As a first step, MCX-SX plans to sell a 25-30% stake to PE funds, high networth individuals and family offices to raise money
Mumbai:MCX Stock Exchange Ltd (MCX-SX), the country’s youngest bourse, is working to raise private equity (PE) capital, change its name and expand its employee base as part of a revival strategy, according to two people familiar with the plan.
“The exchange has all the potential to attract enough turnover on both equity and debt platforms, but the general perception about the way the exchange is being run has to be changed," said one of the two people cited above. The exchange’s currency derivatives business is doing well, but the equity and debt segments need attention, the person said.
As a first step, MCX-SX is looking at new avenues to raise capital. It plans to sell a 25-30% stake to PE funds, high networth individuals and family offices to raise money, the person said. As part of the process, several banks holding stakes in MCX-SX may sell their holdings and the exchange could raise ₹ 500 crore over the next three months, he added. MCX-SX is in the process of appointing bankers for the fund raising.
To be sure, the exchange has had limited success in raising capital so far. A rights issue that concluded in May managed to raise just ₹ 60 crore, less than one-third of the ₹ 200 crore target.
MCX-SX currently has 22 major shareholders. Of these, 17 are banks and they collectively hold about 80%, while Financial Technologies (India) Ltd (FTIL) EXPAND and Multi Commodity Exchange of India Ltd (MCX) hold 5% each. On March 19, the Securities and Exchange Board of India (Sebi) had declared FTIL and MCX unfit to hold equity in any stock exchange in India following a ₹ 5,574.35 crore payments crisis at National Spot Exchange Ltd (NSEL), which came to light in July 2013. FTIL holds 99% in NSEL. NSEL did not respond to emailed questions.
“The exchange (MCX-SX) needs more serious shareholders to help it grow," said the person cited above.
It urgently needs capital, since it is close to breaching its minimum networth requirements. According to Sebi norms, every exchange is required to maintain a net worth of ₹ 100 crore. The net worth of MCX-SX was ₹ 120 crore as on 31 March, down from ₹ 275 crore at the end of the previous fiscal year, according to the latest balance sheet of the exchange.
“The rights issue failed because, surprisingly, the bank shareholders did not subscribe. They would not have made a loss had they subscribed to the issue. If they are serious about supporting the exchange’s growth, they should have subscribed to the rights issue. That is another reason the exchange is looking for more serious shareholders who could replace the banks who hold the exchange’s shares," said the second person cited above.
The exchange also wants to distance itself from the MCX brand, which is closely linked to Jignesh Shah, who is currently in jail in connection with the NSEL payments crisis. MCX-SX has already received Sebi’s approval to change its name.

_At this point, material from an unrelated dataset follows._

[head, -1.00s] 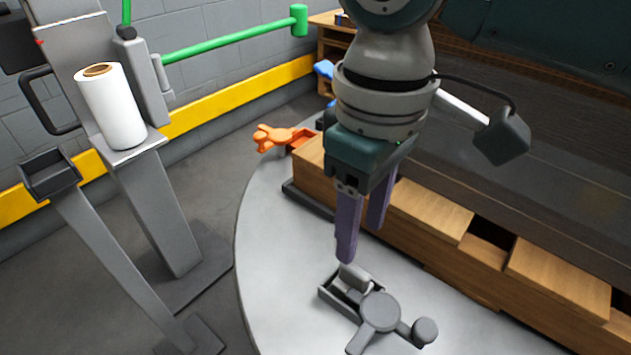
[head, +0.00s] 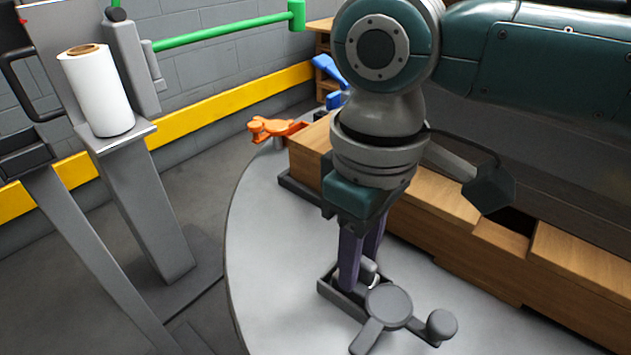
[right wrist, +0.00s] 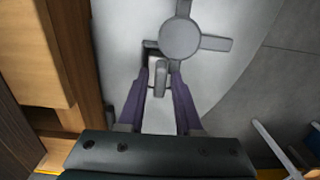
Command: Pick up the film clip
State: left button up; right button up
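The grey fixture (head: 388,306) lies on the table, with a round disc, arms and a small open dark holder (head: 333,291). A small light-grey rounded piece (head: 369,269), likely the film clip, sits at the holder. It also shows in the right wrist view (right wrist: 161,84). My right gripper (head: 360,275) points down with its purple fingers at the holder. In the right wrist view the fingers (right wrist: 159,73) are apart, one on each side of the piece. I cannot tell whether they touch it. My left gripper is not in view.
Wooden boxes (head: 449,228) line the back of the round grey table (head: 262,275). An orange clamp-like thing (head: 274,128) and a blue one (head: 328,72) lie beyond. A white film roll (head: 100,92) stands on a grey post at left. The table's left part is clear.

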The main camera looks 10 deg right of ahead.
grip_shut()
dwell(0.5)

According to the people cited above, the management has suggested two new names for the stock exchange—New Age Stock Exchange Ltd and International Stock Exchange Ltd. Of these, the exchange is most likely to go ahead with New Age Stock Exchange. Mint has reviewed a copy of the mail sent to Sebi proposing the name change.
“The exchange is likely to have a new name in a few weeks," said the first person. According to him, rebranding was crucial as the stock exchange has no connection with MCX. The exchange is also shifting its head office and server from Chakala in Andheri to Bandra-Kurla Complex in Mumbai over the next month or so, he said.

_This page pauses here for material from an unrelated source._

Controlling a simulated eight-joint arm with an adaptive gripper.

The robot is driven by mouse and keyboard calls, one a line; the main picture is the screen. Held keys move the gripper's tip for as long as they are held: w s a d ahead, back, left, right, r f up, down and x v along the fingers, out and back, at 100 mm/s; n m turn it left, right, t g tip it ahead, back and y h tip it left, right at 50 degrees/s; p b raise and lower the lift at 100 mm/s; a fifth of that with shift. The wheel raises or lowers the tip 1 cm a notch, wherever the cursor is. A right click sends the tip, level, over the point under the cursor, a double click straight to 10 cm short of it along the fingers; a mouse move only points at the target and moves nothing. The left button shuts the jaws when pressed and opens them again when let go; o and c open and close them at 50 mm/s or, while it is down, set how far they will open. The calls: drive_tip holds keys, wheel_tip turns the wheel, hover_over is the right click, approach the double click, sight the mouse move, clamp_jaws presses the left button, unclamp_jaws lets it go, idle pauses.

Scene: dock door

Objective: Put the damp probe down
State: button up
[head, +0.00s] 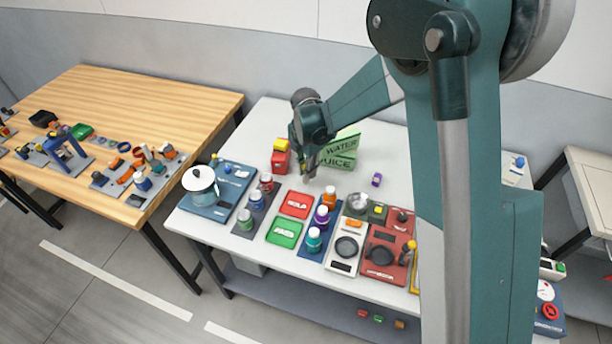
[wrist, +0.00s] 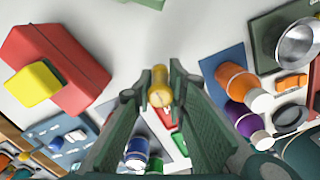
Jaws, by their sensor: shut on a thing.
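The damp probe (wrist: 160,90) shows in the wrist view as a small yellow body between my fingertips. My gripper (wrist: 160,82) is shut on it. In the head view my gripper (head: 309,170) points down over the white table, behind the red and green cards.
A red block with a yellow top (head: 281,156) stands left of my gripper. Green WATER and JUICE boxes (head: 342,150) stand behind it. Red (head: 296,204) and green (head: 284,234) cards, bottles and devices fill the front. The white table (head: 350,188) has bare room to the right.

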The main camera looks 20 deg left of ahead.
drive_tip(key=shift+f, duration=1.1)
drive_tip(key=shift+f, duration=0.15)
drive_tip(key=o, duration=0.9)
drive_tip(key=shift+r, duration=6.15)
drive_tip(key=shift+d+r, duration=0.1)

The management is also scouting for new employees. “Over the past three months, about 60 of MCX-SX’s 250-odd employees have left. More will go. The exchange has started hiring new people both in mid- and senior management positions. About 12 new employees have replaced the old ones," said the first person.
Rajnikant Patel, a former chief executive of Asia’s oldest bourse BSE, welcomed the MCX-SX initiatives, but doubted if the plan to increase liquidity would work out easily. “I compliment the new management for this kind of strategy and it will certainly help the exchange in breaking up ties with FTIL or MCX and changing public perception. At this juncture, changes in brand, alliances and management are crucial to make the exchange look truly independent. However, replacing the existing shareholders with other institutional investors may take some time due to the existing shareholding norms of Sebi."
“Having said that, even after changing these basic things like technology contracts, brand, management and shareholders, attracting liquidity in the equity and equity derivatives space will remain a challenge. After struggling for long, BSE managed to attract some liquidity in the derivatives space. NSE (National Stock Exchange of India Ltd) and BSE are already competing with each other for liquidity and to snatch market share from them will be a challenge for this exchange unless it offers a product differentiation," Patel added.
A special audit of MCX-SX by Kalyaniwalla and Mistry, a chartered accountancy firm, conducted at Sebi’s behest, recently pointed to several heavily one-sided, related-party transactions between the exchange and FTIL or FTIL-related entities. Mint has reviewed a copy of the report submitted to Sebi a few weeks ago.